Russian soldiers held angry villagers at bay as the two Georgian servicemen -- captured when Russian troops retook the village -- were whisked away in a car in the direction of Georgia, a gesture Hammarberg said he would use his influence to push Tbilisi to reciprocate.

"I know that it is very difficult for people in this village to accept that those two prisoners have been released," he told reporters during a break in the visit, which was closely chaperoned by the Russian military.

"I respect their reactions but I am convinced that this is a way to secure that those people missing from this village come back as soon as possible," he said.

What remains of Khetagurovo, set in the hills of South Ossetia amid orchards and vineyards, bears the marks of war and the buildings still standing are pockmarked with shrapnel and bullets.

The conflict has left a lasting legacy in the minds of those like pensioner Yuza Khasiyeva, who saw one neighbour lying in his courtyard killed by a shrapnel headwound and another elderly resident lying dead.

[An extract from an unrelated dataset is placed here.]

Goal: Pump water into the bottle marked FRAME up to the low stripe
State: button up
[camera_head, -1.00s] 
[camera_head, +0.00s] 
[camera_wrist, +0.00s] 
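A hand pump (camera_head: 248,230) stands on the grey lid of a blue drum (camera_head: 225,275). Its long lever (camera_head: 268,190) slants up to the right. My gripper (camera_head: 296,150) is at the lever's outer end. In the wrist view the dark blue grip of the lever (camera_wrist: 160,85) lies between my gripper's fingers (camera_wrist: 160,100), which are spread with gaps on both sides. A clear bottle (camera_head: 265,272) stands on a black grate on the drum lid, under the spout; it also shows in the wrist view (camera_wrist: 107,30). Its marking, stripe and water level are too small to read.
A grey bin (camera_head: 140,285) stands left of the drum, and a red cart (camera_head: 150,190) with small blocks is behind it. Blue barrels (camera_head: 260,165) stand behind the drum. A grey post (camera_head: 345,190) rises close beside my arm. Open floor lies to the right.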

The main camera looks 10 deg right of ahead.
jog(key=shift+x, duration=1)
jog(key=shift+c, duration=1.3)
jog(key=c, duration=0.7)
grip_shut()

The village is surrounded by a ring of ethnic Georgian villages inside South Ossetia, but asked if the two communities could live together after the latest conflict, she snorted:

"Are you mad? It's better to die than live with them."

"My grandparents told me that in the 1920s they were already killing us, so what we see now is already a third wave of their terror against the Ossetians."


Way to go on veracity. Way to go on the reconciliation front, too.